The trail opened into fields of snow, and then narrowed back into a thin path--much like the shape of an hourglass. We eventually came to the end of the blue trail. As we stopped to tie shoelaces and observe red berries, a train bellowed across the lake; the horns created an echoing sound of two different pitches, as if two trains were about to collide. And the noise bounced off the mountains in sharp bits of terror--just like open gunfire amidst bustling soldiers. Kelly stood below us, and her wide eyes indicated true concern. No crash ensued, though, and we hopped onto the orange trail and continued up--and up and up and up--the path until we reached the site of the fort on Vermont's side of the Lake. It was marked by a fence in the shape of a many-pronged star--the classic design for defenses based on cannon emplacements. From this point, we could see much of the lake below, and yet we were masked by trees and well-hidden. Such perfect defense and battle positioning. A memorial stone citing the date July 18, 1776 stood at the center, honoring the "Heroic Garrison which gave this fortification its name."

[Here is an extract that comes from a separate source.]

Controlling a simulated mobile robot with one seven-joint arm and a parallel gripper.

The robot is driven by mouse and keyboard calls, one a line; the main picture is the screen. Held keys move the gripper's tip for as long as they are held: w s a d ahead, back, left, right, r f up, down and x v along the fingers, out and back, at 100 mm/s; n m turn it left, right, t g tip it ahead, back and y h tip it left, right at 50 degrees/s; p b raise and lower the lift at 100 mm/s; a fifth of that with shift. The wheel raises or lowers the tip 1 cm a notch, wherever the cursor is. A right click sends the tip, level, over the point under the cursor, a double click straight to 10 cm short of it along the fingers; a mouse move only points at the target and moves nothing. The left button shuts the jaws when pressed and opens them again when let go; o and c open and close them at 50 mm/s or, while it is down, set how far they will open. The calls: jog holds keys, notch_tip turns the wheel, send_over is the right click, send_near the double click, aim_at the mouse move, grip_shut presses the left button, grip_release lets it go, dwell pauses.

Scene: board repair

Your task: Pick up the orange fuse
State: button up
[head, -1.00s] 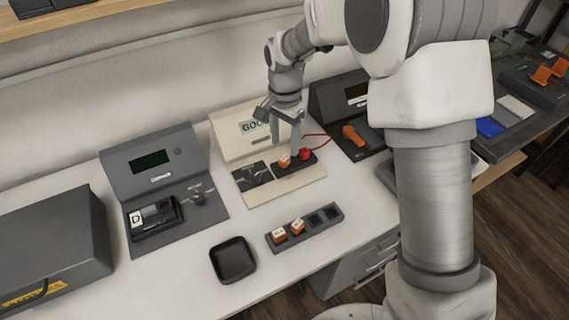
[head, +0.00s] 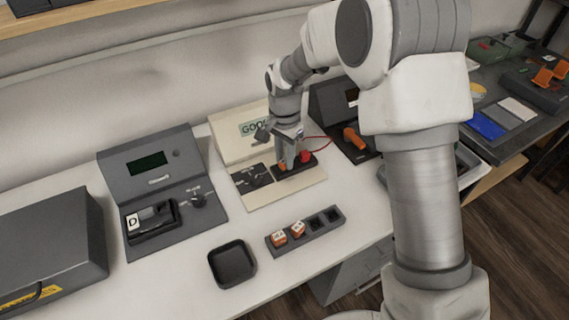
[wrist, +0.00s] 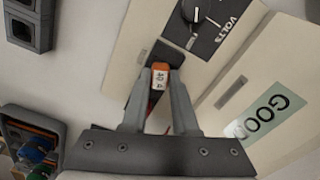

I had had the name Mount Independence prodding my mind as we tromped through the woods, around the Lake, and back up to the car. Our hike now on the orange trail away from the Lake seemed much longer, and I had more time to space out into reflection. The soldiers had named this site after the value they fought for and established--their country's independence. But the land and animals surely had lost independence with man's gain of it. It seemed strange, the more I considered the word in perspective. As we neared the end, Ben stopped at a hole near a tree; it looked as if an animal had dug it out for some reason. Bending over the spot, Ben told us that it might be a deer stamping. We non-Vermonters asked for the definition of the term, and he explained that deer mark their territory by grinding their hooves into the dirt. It all completed my train of thought: the soldiers had also marked their territory here. We (humans) had made a claim. They had built a fort, had lived here and some had even died on the land around us. And, in a sense, they continued to live here--whether as ghosts or simply memories. The land of Mount Independence had been preserved for the artifacts contained here, for the people who relish human political/military history and its presumed significance. And in turn, the beauty of the land had been left essentially untouched. I thought of the deer and his stamping of this land; it had been kept effectively "wild" and defended from destruction, not because he depended on it but because humans had once lived and survived on that very land.

 

How to get there: Leave Middlebury heading south on Route 30. Turn right (west) onto Route 74 in Cornwall and follow it till it reaches Route 22A in Shoreham. South on 22A to the intersection with Route 73, just a bit west of the tiny village of Orwell. Turn right (west) onto 73 and in half a mile or so, when it swings right (to the north) go straight instead…now you're on the Mt. Independence Road, which winds around to Lake Champlain and follows it north past several large dairy farms, then swings left up a hill to the parking area.

 

Here we are at the start of the rolling hills before the trails.

 

The map of the trails upon entrance to Mount Independence.

 

 

Ben is heading out onto Lake Champlain. The duckblind peeks up near the left corner.

 

 

Ben stands at the point, facing Fort Ticonderoga and Mount Defiance.

 

 

Ben and Kelly recording the rock's inscription at the five-point star Fort location overlooking the water.

 

 

Ben walking along the orange trail at the end of our hike-- the trees are frosted with snow and bent like a canopy.